> [Stated exercise]:
In the material below, find each line holding the string "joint" and copy it.

> [Provided material]:

[Start]

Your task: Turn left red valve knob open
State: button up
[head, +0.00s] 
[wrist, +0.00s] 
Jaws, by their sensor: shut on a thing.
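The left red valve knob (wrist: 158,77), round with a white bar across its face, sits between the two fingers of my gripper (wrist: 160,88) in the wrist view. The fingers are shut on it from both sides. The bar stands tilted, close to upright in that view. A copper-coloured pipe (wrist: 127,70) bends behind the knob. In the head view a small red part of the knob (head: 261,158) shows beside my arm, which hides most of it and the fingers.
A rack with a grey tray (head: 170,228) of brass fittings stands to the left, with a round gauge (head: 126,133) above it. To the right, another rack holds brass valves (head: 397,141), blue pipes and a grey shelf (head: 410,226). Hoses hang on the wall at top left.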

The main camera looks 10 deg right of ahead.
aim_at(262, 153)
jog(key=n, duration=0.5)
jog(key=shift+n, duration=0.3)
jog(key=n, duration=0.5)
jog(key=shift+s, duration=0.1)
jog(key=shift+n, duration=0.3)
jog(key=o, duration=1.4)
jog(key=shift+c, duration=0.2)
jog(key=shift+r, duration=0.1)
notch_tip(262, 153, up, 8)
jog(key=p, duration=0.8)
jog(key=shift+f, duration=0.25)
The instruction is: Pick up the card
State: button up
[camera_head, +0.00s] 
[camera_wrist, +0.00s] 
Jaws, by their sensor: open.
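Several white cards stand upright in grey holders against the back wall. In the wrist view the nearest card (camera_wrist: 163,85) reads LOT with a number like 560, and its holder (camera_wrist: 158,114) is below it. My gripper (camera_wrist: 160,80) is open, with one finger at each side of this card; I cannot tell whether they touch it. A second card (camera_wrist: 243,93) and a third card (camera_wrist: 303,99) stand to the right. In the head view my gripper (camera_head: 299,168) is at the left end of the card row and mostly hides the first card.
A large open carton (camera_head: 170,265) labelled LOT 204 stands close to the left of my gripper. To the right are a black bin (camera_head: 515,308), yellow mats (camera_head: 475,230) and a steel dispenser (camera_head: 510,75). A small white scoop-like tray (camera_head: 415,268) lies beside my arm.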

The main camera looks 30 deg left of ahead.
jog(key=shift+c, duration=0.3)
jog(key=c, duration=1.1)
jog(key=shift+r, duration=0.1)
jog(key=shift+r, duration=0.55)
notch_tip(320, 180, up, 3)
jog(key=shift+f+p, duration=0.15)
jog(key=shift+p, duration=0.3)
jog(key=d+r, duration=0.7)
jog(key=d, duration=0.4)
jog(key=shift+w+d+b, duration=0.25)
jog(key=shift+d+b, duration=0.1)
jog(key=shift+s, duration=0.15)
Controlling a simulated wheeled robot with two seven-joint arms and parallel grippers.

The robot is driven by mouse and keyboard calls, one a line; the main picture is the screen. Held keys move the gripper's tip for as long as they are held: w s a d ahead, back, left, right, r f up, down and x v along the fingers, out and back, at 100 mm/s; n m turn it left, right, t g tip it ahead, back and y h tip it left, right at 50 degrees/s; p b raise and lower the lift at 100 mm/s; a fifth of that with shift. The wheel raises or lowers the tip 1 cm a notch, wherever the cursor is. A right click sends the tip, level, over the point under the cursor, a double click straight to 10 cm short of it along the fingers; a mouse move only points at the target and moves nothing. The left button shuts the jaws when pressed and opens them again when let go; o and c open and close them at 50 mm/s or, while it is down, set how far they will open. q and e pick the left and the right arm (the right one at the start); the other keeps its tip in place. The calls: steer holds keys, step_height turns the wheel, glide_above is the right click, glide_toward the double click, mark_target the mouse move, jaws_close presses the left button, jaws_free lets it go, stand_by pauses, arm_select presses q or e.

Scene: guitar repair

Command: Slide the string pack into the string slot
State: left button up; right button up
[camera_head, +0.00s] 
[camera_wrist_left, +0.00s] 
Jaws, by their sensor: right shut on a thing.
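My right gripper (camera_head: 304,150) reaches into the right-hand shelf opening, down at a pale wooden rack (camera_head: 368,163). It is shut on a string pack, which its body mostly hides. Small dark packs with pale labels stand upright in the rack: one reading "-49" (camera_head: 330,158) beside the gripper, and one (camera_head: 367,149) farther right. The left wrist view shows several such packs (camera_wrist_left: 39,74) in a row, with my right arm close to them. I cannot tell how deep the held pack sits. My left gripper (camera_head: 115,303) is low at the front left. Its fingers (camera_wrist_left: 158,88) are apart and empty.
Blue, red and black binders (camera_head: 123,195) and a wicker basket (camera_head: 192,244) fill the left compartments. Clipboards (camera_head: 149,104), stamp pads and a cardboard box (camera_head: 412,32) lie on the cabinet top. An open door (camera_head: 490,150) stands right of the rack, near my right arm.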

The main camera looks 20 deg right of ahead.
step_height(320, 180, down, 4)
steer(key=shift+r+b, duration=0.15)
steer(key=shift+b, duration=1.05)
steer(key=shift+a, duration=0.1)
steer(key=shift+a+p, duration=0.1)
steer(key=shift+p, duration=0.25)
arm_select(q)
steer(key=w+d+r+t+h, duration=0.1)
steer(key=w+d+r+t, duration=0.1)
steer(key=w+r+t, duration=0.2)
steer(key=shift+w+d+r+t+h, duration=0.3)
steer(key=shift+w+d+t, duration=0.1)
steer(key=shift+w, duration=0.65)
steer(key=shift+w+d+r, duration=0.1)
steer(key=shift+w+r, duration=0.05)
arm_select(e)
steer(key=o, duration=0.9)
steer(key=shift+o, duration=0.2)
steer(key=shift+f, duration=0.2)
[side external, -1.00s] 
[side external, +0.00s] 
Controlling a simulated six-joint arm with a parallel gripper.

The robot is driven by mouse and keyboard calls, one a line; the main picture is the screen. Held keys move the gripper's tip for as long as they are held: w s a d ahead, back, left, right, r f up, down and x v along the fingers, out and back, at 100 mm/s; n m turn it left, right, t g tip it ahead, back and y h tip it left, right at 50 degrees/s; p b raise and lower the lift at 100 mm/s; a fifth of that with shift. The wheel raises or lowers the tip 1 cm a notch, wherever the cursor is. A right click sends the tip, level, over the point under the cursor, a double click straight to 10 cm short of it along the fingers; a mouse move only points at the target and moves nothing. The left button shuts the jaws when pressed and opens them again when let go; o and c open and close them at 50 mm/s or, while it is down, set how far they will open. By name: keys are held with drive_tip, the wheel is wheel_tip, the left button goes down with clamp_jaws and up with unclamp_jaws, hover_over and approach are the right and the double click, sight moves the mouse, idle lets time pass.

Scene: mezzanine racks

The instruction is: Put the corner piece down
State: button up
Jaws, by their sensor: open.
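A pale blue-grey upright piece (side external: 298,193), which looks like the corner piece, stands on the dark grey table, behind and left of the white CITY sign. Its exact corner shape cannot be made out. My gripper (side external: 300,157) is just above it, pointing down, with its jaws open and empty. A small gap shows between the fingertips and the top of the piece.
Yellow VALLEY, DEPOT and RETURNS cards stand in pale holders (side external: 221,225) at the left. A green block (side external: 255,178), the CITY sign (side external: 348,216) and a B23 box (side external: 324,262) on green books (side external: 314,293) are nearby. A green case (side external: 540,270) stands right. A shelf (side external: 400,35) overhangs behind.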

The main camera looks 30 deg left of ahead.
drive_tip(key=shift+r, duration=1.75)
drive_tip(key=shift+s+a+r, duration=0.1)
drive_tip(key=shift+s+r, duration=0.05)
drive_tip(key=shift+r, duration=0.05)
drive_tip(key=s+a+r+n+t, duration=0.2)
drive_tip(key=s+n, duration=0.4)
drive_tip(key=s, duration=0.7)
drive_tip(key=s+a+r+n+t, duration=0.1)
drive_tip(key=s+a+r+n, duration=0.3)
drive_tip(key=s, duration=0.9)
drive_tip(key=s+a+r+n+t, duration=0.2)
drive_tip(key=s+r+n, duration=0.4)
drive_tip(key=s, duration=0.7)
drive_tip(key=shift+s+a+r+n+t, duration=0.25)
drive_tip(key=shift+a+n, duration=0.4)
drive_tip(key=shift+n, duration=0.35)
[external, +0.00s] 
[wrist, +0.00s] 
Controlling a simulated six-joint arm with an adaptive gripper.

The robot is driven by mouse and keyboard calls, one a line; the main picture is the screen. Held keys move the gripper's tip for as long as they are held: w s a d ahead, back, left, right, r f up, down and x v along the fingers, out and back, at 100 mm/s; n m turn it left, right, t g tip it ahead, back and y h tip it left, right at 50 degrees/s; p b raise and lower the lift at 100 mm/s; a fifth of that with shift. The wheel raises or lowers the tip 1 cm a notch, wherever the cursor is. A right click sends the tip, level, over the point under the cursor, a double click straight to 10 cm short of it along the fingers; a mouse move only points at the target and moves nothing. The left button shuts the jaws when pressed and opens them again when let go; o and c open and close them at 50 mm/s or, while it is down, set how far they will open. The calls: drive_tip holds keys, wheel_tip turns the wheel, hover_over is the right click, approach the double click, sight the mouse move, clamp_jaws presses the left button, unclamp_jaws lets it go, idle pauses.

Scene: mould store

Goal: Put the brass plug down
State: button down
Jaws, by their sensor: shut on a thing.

[End]

> [Answer to this task]:
Controlling a simulated wheeled robot with two seven-joint arms and parallel grippers.
Controlling a simulated six-joint arm with a parallel gripper.
Controlling a simulated six-joint arm with an adaptive gripper.

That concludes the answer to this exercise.